If you go to Shepparton and look at the Radio National site there now, it is just locked up and shut up. The weeds are growing around the gate. It is a sad old site. That was a major part of service that the ABC used to provide. That is gone, and it has gone for regional people. When that was happening, Senator Bridget McKenzie in the Senate railed against it. She stood up for Victoria — she is the only National Party senator for Victoria — and she stood up and railed against it. Fat lot of good that did. It has gone.

So I grieve for the future of the ABC and what it might mean. The ABC was set up in 1932, and it was set up in response to the fact that communication across Australia was so hard to achieve. For those of us who live in country areas, the first thing we do in the morning is turn on ABC radio. That is because of its availability. For so many people it is the only station that they can get. They get to listen to the local news, the national news and the international news. They get access to programs like AM and PM. They actually have a right to be informed by being able to listen to those shows. The cuts to shows like The World Today and PM — both cut in half timewise — may not register for many of you, but for people in country areas they were the shows that brought the world to us. They have now been cut short and they have not been replaced by things that matter in the same way.

The fact that even if the ABC were cut there might still be some services to regional areas gives me very little comfort. That just means that some of the small ABC radio stations around the country might still be able to produce their local programs, but what will happen to all those major documentary programs and current affairs programs that will be gone? That will be just such a disaster for people in regional areas because they are the programs that they can access and do access.

The president of the Northern Territory Cattlemens Association bemoaned the fact that the shortwave radio system would go from Radio Australia. He talked very passionately about the fact that on the property he lives on in the Northern Territory there is no FM or AM radio and no access to mobile phones. So where do people like him get their news? What is to happen to people like him when they no longer have access to the local, national and worldwide coverage that they have been getting?

I also think the loss of Radio Australia across the Pacific has been a major one. If we look at what is happening in the Pacific and across Asia in terms of the Chinese influence — it has been talked about every single day in our papers — we have allowed a single voice of the Western world and of democracy to be shut down and no longer heard in any of those countries. In many of those countries while the internet may be available it is expensive. It is hard for people to access and they are no longer getting the opportunity to hear that broad range of information that they were getting access to across shortwave radio.
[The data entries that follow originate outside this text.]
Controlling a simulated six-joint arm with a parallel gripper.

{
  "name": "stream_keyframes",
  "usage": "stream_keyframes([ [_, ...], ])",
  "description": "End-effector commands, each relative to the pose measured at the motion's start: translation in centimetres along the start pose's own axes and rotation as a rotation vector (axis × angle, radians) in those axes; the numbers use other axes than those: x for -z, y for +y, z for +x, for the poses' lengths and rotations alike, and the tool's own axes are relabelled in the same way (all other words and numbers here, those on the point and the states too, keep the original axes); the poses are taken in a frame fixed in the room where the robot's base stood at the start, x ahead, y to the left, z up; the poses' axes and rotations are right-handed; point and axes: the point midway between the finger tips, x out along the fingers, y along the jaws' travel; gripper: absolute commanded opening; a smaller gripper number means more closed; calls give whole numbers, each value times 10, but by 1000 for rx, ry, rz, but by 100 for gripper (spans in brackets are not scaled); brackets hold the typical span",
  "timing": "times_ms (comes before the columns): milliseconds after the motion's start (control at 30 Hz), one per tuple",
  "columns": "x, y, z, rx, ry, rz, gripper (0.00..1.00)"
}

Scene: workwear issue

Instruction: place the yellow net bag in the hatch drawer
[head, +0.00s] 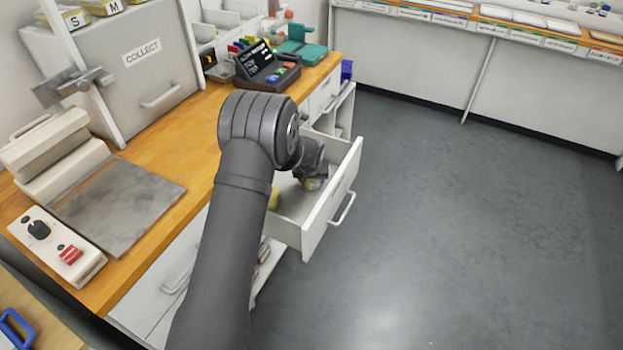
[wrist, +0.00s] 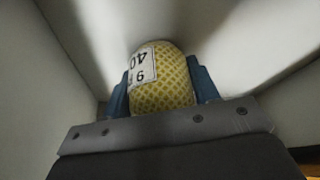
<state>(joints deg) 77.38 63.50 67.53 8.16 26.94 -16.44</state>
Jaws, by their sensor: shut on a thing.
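The yellow net bag (wrist: 165,92) shows in the wrist view between the two blue fingers of my gripper (wrist: 160,80), with a white printed label on it. My gripper is shut on it. In the head view my gripper (head: 313,175) is inside an open white drawer (head: 318,225) under the counter, and the held bag is mostly hidden there. I cannot tell whether the bag touches the drawer floor. Another yellow piece (head: 273,198) shows in the drawer, partly behind my arm. A grey cabinet front (head: 148,75) marked COLLECT, with a handle, stands on the counter and looks shut.
The wooden counter (head: 190,135) holds a flat grey plate device (head: 120,205), a control box with a red switch (head: 57,245) and a dark keypad terminal (head: 268,68). White drawer walls stand close around my gripper. The grey floor (head: 450,220) at right is clear.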

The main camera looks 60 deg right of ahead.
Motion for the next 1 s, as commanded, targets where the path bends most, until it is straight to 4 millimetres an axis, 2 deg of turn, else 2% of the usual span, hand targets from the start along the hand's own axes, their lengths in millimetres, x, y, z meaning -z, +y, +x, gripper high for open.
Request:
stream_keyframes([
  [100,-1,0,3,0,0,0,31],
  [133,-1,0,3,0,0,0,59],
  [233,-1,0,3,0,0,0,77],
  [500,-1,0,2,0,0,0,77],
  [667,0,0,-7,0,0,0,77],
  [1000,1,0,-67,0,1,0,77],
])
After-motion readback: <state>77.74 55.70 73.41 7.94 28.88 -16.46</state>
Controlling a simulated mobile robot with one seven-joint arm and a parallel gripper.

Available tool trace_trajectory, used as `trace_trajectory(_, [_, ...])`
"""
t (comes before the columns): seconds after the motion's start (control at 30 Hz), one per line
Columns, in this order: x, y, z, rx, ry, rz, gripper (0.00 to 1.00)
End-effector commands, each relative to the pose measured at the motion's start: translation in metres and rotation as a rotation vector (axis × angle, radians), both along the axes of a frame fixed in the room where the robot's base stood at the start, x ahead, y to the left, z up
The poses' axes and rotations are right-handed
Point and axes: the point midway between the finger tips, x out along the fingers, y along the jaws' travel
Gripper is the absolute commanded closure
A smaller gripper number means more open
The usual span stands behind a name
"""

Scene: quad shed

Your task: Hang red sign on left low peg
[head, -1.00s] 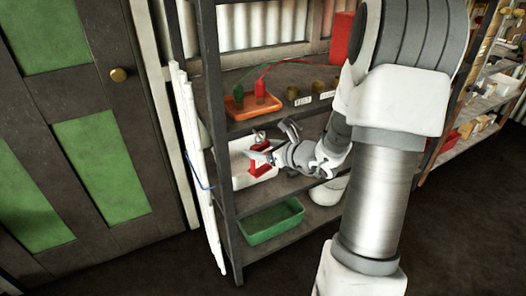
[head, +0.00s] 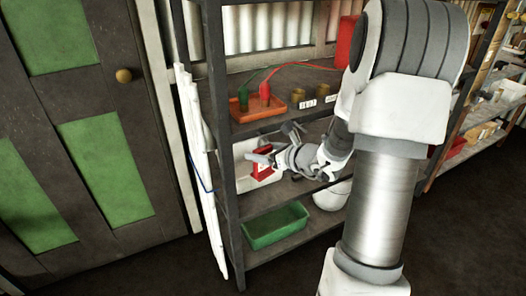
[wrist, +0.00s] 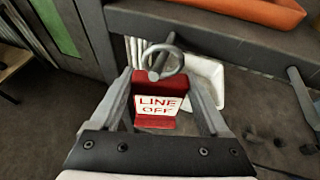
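The red sign (wrist: 163,88), with a white "LINE OFF" label, is between my gripper's fingertips (wrist: 160,90) in the wrist view. Both fingers lie against its side edges, so my gripper looks shut on it. A grey ring at the sign's top (wrist: 181,62) overlaps a short grey peg (wrist: 156,68) at the dark shelf edge; the ring appears to be around the peg, but depth is hard to judge. In the head view the sign (head: 263,172) is partly covered by my gripper (head: 266,157), below the middle shelf's front.
An orange tray (head: 247,114) with a green and a red item stands on the shelf above. A green bin (head: 275,238) and a white container (head: 328,199) are on the lower shelf. A door is at left.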

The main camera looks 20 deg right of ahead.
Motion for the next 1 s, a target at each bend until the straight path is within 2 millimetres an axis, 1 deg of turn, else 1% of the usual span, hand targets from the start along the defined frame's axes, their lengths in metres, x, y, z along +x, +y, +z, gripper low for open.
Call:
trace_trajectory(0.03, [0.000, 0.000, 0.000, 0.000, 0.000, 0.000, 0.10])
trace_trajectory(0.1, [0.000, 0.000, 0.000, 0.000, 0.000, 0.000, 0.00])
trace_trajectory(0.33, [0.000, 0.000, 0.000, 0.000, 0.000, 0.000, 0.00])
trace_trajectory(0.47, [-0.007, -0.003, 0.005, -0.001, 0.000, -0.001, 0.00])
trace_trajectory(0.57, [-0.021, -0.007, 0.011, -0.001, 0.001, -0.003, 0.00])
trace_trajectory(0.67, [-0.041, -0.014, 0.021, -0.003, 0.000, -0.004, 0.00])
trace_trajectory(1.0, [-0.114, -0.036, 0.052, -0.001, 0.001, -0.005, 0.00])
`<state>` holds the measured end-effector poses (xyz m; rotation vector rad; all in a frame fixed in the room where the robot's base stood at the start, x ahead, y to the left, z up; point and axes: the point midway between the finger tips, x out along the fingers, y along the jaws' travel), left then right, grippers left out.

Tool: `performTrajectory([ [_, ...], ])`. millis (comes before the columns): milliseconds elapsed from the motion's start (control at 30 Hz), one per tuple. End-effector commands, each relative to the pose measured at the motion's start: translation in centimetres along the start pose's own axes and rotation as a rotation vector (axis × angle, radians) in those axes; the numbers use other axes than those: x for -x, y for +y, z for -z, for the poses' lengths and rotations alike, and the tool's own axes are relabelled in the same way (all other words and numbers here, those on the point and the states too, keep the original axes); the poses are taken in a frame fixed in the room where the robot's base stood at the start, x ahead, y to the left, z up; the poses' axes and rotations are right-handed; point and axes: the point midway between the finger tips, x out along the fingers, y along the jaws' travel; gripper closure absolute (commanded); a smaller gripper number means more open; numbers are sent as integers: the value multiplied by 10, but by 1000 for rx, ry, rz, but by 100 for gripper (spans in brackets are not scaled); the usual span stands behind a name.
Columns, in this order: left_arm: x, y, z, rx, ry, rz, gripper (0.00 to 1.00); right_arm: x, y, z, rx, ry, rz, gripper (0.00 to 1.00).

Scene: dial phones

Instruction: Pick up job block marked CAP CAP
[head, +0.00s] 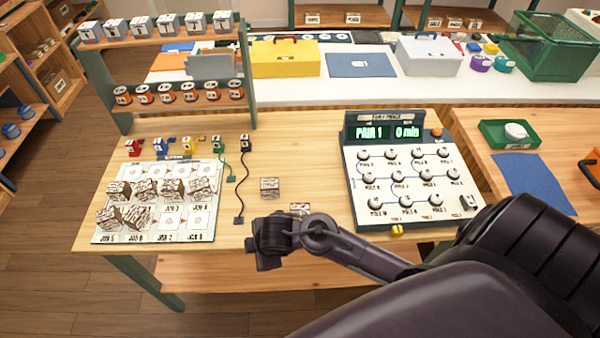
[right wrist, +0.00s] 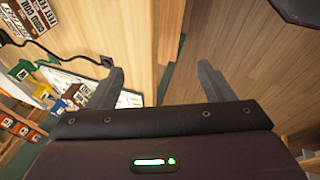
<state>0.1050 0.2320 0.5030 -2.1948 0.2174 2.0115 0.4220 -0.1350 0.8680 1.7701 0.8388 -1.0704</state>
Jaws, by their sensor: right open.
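A small job block (head: 270,187) with a printed pattern stands alone on the wooden table, left of the dial panel. A second job block (head: 299,209) lies nearer my right gripper, partly hidden by it. Several more job blocks (head: 146,188) sit on the white job board (head: 200,236) at the left. I cannot read which block says CAP CAP. My right gripper (head: 262,243) is over the table's front edge, apart from the blocks.
The dial panel (head: 375,215), reading PAIR 1, stands right of the loose blocks. A black cord (head: 243,185) with a plug lies left of them. A rack (head: 249,75) stands at the back left. Bare table (head: 310,150) lies behind the blocks.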

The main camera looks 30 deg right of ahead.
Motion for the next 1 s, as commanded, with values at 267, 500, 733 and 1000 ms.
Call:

I think it is not hard to extrapolate. If the ABC has chosen to close down the Radio Australia shortwave transmission completely, then what is next? And who is standing up for regional communities when it comes to dealing with issues like that? As I said, Bridget McKenzie stood up but it did not do us any good. We still lost that iconic Radio Australia transmission that was set up in Shepparton. It was set up in the 1940s, during the war. It was set up because of the flat terrain and the fact that shortwave would be able to be picked up much more broadly, and it was built bombproof because, as you may recall, Darwin was being bombed then.

It was a major piece of infrastructure built in Shepparton and, as I have said, it is now just locked up — the weeds are growing and it is forgotten. But it is not forgotten in regional areas where people no longer get access to the sort of programming that they used to and where the country is now falling silent for them again. It was a silent country when we started. The ABC has been the voice across the whole of Australia for so many people to access. For that to present itself as a real risk to our community in regional Australia is devastating. I do not see this as just something that is fairly trivial; I see it as a major, major issue.

There is a depth to the ABC that comes in regional Australia. We have competitions for young people like the Heywire competition. Kids get to write their stories. They get to visit Canberra. These things would not happen if it were not for the ABC. Access to ABC television also has been an amazing advent across Australia.

The DEPUTY SPEAKER — Order! The time has come for me to interrupt business under sessional orders for questions without notice and ministers statements.

Business interrupted under sessional orders.